Так вот, я повторяю, что мы интерпретируем знание о вещах, а вещи исследуем. Следовательно, когда говорят «интерпретация» в особом смысле слова, то имеют в виду метод анализа сознательных явлений, то есть таких вещественных выражений, относительно которых мы можем предположить, что за этой вещественной формой стоит сообщение, смысл и намерение сделать это сообщение. Это есть предмет интерпретации, в отличие от объяснения, и он как-то интуитивно отличен не только от объяснения, а вообще от исследования. Я уже частично говорил, что существует фундаментальное различие между двумя вещами: актами понимания и актами исследования. В каком смысле? Сейчас уже немножко в другом смысле, чем тот, которым я пользовался для объяснения философии культуры и философии жизни, но этот смысл тоже связан со всеми остальными смыслами, в которых я эти слова применял. Пример я уже приводил: наше отношение к биному Ньютона и к тому, о чем бином Ньютона, фундаментально различно. Скажем, бином Ньютона формулирует что-то о какой-то вещи на какой-то математической структуре. В данном случае нам не важно, что это математическая структура, а не просто какая-то вещь; нам это не важно, потому что бином Ньютона есть запись результата исследования вещи. Результат исследования мы понимаем. В каком смысле это особый акт? То, что мы понимаем бином Ньютона, означает, что нам не нужно получать заново результаты, нам не нужно исследовать вещь, чтобы понимать бином Ньютона. Бином Ньютона мы понимаем, а то, о чем бином Ньютона, мы это исследуем.

Следовательно, вещи отличаются от сознательных образований тем, что сознательные образования существуют вместе с нами в одном континууме сообщения. А вещи ведь не являются сообщениями, вещи есть вещи, они ни о чем не говорят. Здесь мы получаем такой смысл слова «интерпретация»: интерпретация применяется к чему-то, что говорит о чем-то, а не к тому, что ни о чем не говорит. Вещи просто случаются, они не для того, чтобы нам что-то сказать, а сообщения существуют, они существуют объективно (записи, какие-то памятники), но они, по определению, обращены к кому-то; они для чего-то, они говорят. Говоримое должно интерпретироваться. Формула бинома Ньютона интерпретируется. Мы понимаем ее, соотносим ее с вещами, устанавливаем семантику этой формулы, но я подчеркиваю, что этот акт фундаментально отличен в том смысле слова, что мы здесь пользуемся «даровой» (как выражался в свое время Маркс, и я проведу эту аналогию) силой интеллекта как даровой силой природы. Обратите внимание, нам ведь не нужно заново мучиться и проделывать всю историю, которая есть история математики, чтобы понять бином Ньютона, пользоваться им, как чем-то понятым. Ведь бином Ньютона как акт нашего понимания сокращает всю историю, и тем самым он не есть акт исследования вещи.

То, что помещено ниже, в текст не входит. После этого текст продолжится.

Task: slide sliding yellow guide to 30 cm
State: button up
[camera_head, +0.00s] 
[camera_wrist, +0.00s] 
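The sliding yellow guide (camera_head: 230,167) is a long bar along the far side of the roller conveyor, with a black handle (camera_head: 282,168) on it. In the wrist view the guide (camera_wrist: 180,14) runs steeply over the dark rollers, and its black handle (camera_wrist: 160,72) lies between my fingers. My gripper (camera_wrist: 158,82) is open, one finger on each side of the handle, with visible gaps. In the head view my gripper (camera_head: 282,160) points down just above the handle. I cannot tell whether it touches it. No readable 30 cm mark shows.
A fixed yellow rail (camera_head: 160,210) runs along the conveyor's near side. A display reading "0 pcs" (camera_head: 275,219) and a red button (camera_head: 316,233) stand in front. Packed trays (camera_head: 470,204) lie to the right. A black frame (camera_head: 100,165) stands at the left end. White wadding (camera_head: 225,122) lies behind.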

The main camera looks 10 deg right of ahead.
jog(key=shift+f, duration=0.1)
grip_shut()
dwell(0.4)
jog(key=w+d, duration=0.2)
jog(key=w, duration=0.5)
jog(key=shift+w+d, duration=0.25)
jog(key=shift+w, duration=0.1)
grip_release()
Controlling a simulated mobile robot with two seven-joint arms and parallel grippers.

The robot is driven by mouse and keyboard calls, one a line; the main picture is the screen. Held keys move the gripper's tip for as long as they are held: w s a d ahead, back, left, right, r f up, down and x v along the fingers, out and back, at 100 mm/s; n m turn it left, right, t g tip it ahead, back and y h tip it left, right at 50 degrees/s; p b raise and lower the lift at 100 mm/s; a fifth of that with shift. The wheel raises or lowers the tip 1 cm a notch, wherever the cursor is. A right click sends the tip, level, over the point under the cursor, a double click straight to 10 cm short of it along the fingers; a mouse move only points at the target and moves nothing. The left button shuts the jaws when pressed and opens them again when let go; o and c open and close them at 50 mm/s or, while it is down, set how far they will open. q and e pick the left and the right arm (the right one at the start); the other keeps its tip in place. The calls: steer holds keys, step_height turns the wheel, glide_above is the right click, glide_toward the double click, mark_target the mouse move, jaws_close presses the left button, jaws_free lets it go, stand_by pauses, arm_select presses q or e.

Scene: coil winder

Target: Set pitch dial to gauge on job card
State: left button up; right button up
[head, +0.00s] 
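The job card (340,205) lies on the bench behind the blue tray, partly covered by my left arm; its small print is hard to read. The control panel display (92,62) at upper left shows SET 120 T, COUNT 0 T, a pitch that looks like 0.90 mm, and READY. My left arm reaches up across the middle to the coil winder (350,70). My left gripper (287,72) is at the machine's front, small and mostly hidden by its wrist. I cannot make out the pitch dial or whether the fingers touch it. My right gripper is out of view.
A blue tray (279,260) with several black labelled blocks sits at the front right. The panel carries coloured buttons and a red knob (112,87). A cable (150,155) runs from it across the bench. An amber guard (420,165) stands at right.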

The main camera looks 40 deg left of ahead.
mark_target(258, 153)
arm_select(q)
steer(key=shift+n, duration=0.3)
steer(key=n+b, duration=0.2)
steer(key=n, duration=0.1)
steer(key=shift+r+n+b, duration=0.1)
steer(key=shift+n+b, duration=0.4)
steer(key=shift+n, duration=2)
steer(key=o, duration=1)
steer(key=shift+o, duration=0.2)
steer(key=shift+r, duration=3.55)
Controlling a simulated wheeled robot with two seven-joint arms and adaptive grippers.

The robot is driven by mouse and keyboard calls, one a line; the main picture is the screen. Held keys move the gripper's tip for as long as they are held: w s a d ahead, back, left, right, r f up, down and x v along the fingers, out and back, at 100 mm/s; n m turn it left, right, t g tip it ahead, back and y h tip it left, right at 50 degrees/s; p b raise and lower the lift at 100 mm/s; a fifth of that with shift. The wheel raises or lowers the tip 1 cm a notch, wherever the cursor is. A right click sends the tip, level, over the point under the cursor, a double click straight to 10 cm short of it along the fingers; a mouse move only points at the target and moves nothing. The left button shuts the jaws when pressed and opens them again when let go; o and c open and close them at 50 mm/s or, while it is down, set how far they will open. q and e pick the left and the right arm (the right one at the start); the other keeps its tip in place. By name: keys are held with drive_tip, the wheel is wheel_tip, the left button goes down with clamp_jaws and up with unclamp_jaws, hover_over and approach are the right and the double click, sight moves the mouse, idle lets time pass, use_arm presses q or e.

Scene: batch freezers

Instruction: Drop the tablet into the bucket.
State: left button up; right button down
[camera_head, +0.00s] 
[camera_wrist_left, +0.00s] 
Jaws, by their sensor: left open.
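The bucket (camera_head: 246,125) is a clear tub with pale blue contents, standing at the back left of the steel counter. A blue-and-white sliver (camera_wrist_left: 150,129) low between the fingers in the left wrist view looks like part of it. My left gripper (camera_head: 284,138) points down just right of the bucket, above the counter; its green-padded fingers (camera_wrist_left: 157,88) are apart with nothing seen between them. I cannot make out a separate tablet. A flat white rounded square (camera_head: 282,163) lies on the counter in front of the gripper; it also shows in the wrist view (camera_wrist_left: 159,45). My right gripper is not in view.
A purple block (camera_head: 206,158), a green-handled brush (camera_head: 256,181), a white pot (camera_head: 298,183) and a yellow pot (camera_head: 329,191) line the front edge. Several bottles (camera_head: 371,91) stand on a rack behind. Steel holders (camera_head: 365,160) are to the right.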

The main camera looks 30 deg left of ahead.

Вообразите себе то, что я однажды уже предлагал в качестве внутреннего правила воображения для понимания всех этих проблем [115] . А именно, вообразите себе, что нам поступает зафиксированное в определенной последовательности сигналов некоторое сообщение от марсиан. Если мы не находимся внутри той культурной связи, из которой это сообщение поступает, или если мы не находимся внутри континуума сообщения этого знания, то это знание является для нас вещью. И мы должны ее исследовать, нам придется раскалывать знание как вещь, потому что перед нами просто материальная форма, законов порождения которой мы не знаем, и соответственно мы не знаем законов ее понимания. Значит, у нас есть «мигание света, пауза, потом снова мигание и так далее»; к этому мы можем относиться — взять как вещь и начать исследовать. И что мы будем исследовать? Мы будем исследовать световые лучи — совсем другой предмет, а не знание. Знание мы могли бы интерпретировать, но мы не внутри, мы находимся вне целостной связи марсианской культуры, мы вне это го континуума, нам еще нужно туда попасть, чтобы понять сообщение, которое идет оттуда. Следовательно, нам нужно еще умудриться занять такую позицию, чтобы к знанию отнестись как к знанию, то есть как к чему-то требующему понимания, а не как к вещи. Отсюда проблема космического чуда. Космическое чудо — это явление, которое материально, наблюдаемо — как периодическое мигание звезды — и о котором мы можем предполагать, что это мигание есть сознательное сообщение нам каких-то знаний, сведений, то есть проявление некой сознательной жизни, но к которому мы никак не можем отнестись в то же время как к сообщению. Мы понимаем, что это фундаментально разные вещи: одно дело — понимать мерцание, то есть читать его или интерпретировать, если вам угодно, а другое дело — исследовать его. Исследуя, я беру звезду как вещественное образование, не имеющее в себе никакой интенции сообщения, и анализирую, скажем, как пример действия закона оптики.

115

М. К. ссылается на проблему космического чуда, которая обсуждалась им в курсе «Введение в философию» (ВГИК, 1979). «Даже если допустить, что мы могли бы этот возможный код дешифровать (речь идет о периодическом мигании звезды. — Ред.), мы убедились бы в том, что условием гораздо более первичным по сравнению с дешифровкой является наша включенность или невключенность в источник сообщения, такая включенность, которая сделала бы это сообщение сообщаемым нам явлением, явлением сознательной жизни, а не вещью. [Я говорю «вещью»,] потому что перед нами последовательность сигналов, так же как звуки голоса суть последовательные сотрясения воздуха. Но мы читаем сотрясения воздуха. Мы не исследуем сотрясения воздуха. Сотрясения воздуха мы исследуем в разделе физики, называемом акустика, а в действительности мы воспринимаем сотрясения воздуха как звуки осмысленной речи. То есть мы читаем в сотрясениях воздуха смыслы. В этом смысле сотрясения воздуха есть не вещь, а сообщения на известном нам языке и на условии выполнения принципа понятности наблюдаемых явлений, потому что мы сами приобщены к источнику производства этих явлений». (Лекция 5 цитируется по архивному документу.)